Бывают события, когда за подобным желанием якобы всё понять и всё уравновесить, везде и всюду найти оборотную сторону обнаруживаются пошлейшая нравственная глухота, заурядная чёрствость души, а называя вещи своими именами, весьма условная любовь к своей стране и к своему народу. Бывают вещи, которые не следует сыто и благополучно обсуждать не из опасения цензуры, а по требованию совести.
Я иногда слушаю по радио историческую программу «Цена Победы». Её пафос всё тот же политкорректный объективизм, разоблачение патриотической мифологии и просвещённый скепсис по отношению к упомянутым традиционным ценностям. Есть ли в России бо"льшая ценность, нежели упрямая вера в то, что во время Великой Отечественной войны наше дело было правое и только благодаря этому Победа оказалась за нами? Напрямую авторы программы её как бы не отрицают. Однако уснащают таким количеством оговорок, намёков, подначек, подковырок и околичностей, что осознание героизма народной судьбы как-то тихо и незаметно размывается. Уступая место чему? Свободному от мифов мышлению? Строгой научной правде? Увы, полнейшей душевной смуте и растерянности. Во-первых, потому, что правды без мифов не бывает, а миф – это не ложь, это предельная концентрация самых беззаветных представлений и ожиданий. А во-вторых, правда, изложенная в такой лукавой манере, с таким блудливым подтекстом, на таком негативном фоне, неизбежно превращается в свою противоположность. То есть в проповедь дегероизации и пораженчества.

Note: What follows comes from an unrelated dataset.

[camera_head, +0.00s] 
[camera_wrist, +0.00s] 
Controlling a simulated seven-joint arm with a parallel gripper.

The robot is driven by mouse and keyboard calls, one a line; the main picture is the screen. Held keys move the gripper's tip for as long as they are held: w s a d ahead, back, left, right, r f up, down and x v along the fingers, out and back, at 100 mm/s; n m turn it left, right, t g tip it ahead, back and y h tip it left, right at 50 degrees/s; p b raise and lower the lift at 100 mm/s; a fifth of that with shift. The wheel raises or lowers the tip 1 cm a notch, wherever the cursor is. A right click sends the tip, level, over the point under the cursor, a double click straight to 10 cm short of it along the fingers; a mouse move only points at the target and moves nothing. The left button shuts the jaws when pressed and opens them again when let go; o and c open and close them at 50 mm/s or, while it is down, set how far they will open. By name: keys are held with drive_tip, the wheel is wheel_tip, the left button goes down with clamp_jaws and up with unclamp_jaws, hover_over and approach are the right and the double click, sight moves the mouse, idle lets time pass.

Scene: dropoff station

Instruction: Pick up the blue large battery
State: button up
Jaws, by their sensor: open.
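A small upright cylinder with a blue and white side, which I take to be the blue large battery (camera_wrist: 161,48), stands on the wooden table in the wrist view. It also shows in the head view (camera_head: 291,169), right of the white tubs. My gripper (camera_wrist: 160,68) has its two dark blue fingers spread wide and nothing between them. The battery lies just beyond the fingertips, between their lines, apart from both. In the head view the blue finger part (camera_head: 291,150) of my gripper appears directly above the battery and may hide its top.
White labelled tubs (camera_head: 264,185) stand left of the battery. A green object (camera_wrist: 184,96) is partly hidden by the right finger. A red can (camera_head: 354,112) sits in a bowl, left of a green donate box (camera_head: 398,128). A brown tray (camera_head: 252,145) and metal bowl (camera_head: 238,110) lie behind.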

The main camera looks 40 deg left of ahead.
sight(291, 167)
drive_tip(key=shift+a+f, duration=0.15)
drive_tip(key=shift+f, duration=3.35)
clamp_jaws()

Причём на любом поле – хоть на военном, хоть на спортивном. Когда недавнюю зимнюю Олимпиаду в Сочи не удалось заранее обесчестить, её размашисто заклеймили чуть ли не фашистской. За что? Почему? Исходя из каких соображений? Исключительно на основании причудливого либерального самоощущения, которому претят традиционные нравственные ценности окружающих соотечественников. Такие, например, как простодушная радость по поводу победы «наших ребят». До такой степени претят, что одна воспалённая радиоведущая публично назвала всех патриотов тупыми уродами и погромщиками. Естественно, русских патриотов. Потому что американские, британские и соответственно моменту украинские для неё, не сомневаюсь, безусловно светлые личности.
Что ж, это так мило – испытывать благоговение перед чужими обычаями и нравами. Недаром Честертон замечал, что все хорошие люди любят чужие народы. Но тут же добавлял, что все плохие – ненавидят свой.